On the other hand, energy stocks and funds that track oil prices may see less upside in the near term. The shift to contango suggests that the easy gains from a supply scare are over, and that prices could drift lower if demand weakens or if more supply comes online. Investors in oil-focused exchange-traded funds (ETFs) should be aware that contango can erode returns over time due to the cost of rolling futures contracts.

The broader market context also matters. Recent data showed that Italy's services sector returned to growth as cost pressures eased, while Singapore's private sector PMI hit 57.4 in June, indicating strong expansion. These signs of economic resilience support oil demand, but they also keep the focus on central bank policy. If growth remains strong, the Federal Reserve may keep rates higher for longer, which could strengthen the US dollar and put downward pressure on dollar-denominated commodities like oil.

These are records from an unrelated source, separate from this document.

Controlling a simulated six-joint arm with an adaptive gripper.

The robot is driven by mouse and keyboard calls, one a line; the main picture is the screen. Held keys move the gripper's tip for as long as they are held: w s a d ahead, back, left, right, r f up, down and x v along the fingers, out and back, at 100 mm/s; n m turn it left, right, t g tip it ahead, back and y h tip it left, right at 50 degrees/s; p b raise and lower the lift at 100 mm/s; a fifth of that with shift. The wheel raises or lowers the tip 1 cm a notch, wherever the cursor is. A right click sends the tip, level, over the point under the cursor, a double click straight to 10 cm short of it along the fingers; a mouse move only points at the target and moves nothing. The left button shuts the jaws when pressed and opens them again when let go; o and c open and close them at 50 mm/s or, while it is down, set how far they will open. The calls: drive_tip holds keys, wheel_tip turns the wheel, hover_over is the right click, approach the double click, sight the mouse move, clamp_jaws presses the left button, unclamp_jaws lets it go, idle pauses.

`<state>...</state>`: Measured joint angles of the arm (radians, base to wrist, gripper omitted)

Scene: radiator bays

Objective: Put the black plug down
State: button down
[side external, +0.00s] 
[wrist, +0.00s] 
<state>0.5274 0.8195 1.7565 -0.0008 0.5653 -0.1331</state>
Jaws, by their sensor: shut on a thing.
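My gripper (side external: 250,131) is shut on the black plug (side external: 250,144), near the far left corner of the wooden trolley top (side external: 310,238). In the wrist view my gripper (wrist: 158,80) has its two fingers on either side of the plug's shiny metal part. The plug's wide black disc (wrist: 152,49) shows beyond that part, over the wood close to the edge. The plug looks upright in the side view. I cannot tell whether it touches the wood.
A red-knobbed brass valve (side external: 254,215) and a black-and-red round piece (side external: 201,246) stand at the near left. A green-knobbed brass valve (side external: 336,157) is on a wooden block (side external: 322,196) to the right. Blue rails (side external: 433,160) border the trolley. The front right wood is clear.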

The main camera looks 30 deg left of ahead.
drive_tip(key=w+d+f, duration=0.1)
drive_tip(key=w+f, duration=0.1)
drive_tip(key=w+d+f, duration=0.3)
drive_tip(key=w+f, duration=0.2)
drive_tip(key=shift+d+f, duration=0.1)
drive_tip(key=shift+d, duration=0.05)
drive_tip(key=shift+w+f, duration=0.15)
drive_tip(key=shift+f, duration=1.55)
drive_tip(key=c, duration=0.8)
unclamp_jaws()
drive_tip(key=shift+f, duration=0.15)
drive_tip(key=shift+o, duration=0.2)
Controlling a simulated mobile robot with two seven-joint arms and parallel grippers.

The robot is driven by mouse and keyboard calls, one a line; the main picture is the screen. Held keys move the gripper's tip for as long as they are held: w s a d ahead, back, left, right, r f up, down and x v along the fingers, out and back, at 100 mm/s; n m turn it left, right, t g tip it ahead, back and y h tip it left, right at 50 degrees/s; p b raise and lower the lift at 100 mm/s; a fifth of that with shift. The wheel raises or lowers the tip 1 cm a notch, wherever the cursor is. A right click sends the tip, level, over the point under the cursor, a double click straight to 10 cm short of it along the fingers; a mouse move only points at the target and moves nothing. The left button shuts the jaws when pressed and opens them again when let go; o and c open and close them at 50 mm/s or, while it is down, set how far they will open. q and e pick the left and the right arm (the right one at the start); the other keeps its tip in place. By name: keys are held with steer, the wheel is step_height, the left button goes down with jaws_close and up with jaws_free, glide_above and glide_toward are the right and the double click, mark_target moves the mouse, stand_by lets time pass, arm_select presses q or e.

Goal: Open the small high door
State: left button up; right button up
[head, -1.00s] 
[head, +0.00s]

Meanwhile, other commodities are also feeling the effects of easing supply fears. Aluminum prices hit a four-month low as Middle East supply returned, echoing the trend in oil. And the Indian rupee, which is sensitive to oil prices, gained briefly as Brent dipped below $71, though traders see downside risk if tensions flare again.

Looking Ahead

Oil traders will be watching several key factors in the coming days. First, any new developments in US-Iran relations, including potential talks or sanctions, could move prices sharply. Second, weekly US inventory data will provide a snapshot of domestic supply and demand. Third, the broader economic calendar, including US jobs data, will influence the dollar and risk appetite.

For now, the market is in a wait-and-see mode. The immediate supply crisis has passed, but the underlying geopolitical risks remain. Investors should brace for continued volatility, but the shift to contango suggests that the worst of the supply scare may be behind us.